どっちかっていうと、パリのあたりは重い。石畳で色が重くて。車の色、肌色とか黄土色、茶色と中間色が多かった。まず日本だったら使わないだろうなっていう中間色の車ばかりだった。
それがスペインに行くと、色がまぶしくなって、景色がいちいち鮮烈。
スペインの人柄はすごくいい。パリの人柄が良いって思ったことはあまりないです。
スペインはどこへ行っても、みんな人なつっこい。
スペイン人は、すぐに仲良くなる。居酒屋で見ず知らずの人と仲良くなって、朝4時まで飲みに連れて歩かれた。看板もない、普通の家みたいなところで、ドアを開くと中は飲み屋というところがけっこうある。
その間、全部おごってくれる、初対面の東洋人にですよ。何て気前のいい人なんだろう。そういうことが何回かありました。いま考えると何語であんなに意気投合したのだろうかと不思議ですけど。あぁ、スペイン好きですね。

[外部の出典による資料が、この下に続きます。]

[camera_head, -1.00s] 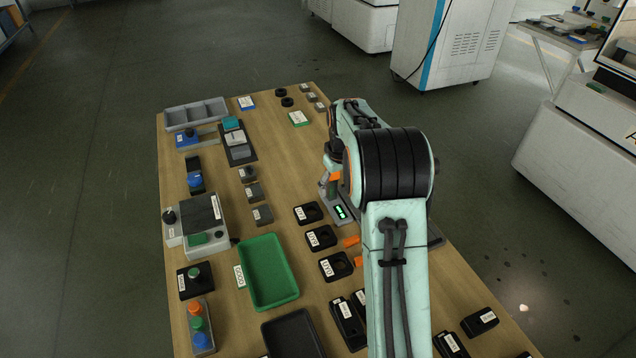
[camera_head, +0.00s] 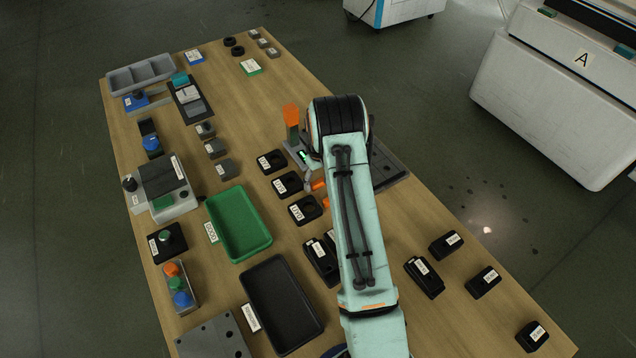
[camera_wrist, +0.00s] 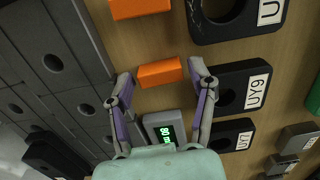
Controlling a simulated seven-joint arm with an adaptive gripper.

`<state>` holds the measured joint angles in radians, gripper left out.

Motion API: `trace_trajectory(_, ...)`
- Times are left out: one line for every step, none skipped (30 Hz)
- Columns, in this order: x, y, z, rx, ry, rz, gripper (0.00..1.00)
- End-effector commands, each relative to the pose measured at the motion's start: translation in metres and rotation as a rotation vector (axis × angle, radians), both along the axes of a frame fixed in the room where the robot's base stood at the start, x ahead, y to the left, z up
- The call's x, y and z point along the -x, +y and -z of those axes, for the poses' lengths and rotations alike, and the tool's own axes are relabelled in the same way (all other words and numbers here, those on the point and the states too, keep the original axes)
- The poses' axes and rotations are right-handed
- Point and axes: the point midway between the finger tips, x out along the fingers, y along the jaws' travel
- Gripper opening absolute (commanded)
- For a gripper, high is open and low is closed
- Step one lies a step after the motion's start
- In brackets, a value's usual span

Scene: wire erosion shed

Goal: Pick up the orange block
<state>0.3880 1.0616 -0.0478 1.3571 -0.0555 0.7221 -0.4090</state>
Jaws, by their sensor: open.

でも、スペインの大衆食堂のまずさは、こたえられません。喉を通りません。パン、しょっぱいんですよね。街角にでている、肉あるでしょ。ぐるぐるまわって、油がしたたり落ちてるやつ。これはしょっぱいだけで、うまくなかったですね。今はおいくなってるかもしれませんが。
その点、フランスの街中で売っている、ジャンボンとか、フランスパンにハムを挟んだやつは、美味しい。隣り合っている国なのに、フランスは美味しい、スペインだと、だいたいまずい。
不思議ですね。景色だけはいいです。
旅行は年齢によっても印象は違います。
若いときにした旅行は、いちいち、心に刻まれます。
僕は国鉄職員の息子だったので、ときどき、高校のころから東京に1人で行っていました。2時間くらいかかる。106キロですから、何で2時間かかるんだよって思うんですけど、かかります。
それで、東京に行くたびにドラマがあるんですよね。帰りに必ず車中でガールフレンドができるんです。今、そんなことは、まったくないですよ。電車に6時間のっても、ガールフレンドはできそうにない。
あ、お母さんと一緒だからいいのか。
とにかく、旅行に出たら必ず友達ができる。2時間、106キロの間にガールフレンドがなぜかできる。ガールフレンドができるような旅行じゃないですけど。必ず。僕、人を求めていたんでしょうかね。いや、そんなことない。もともと人嫌いですからね。でも、なぜか出会って、仲良くなる。
みんなもチャンスがあったら、どんどん旅行するといいです。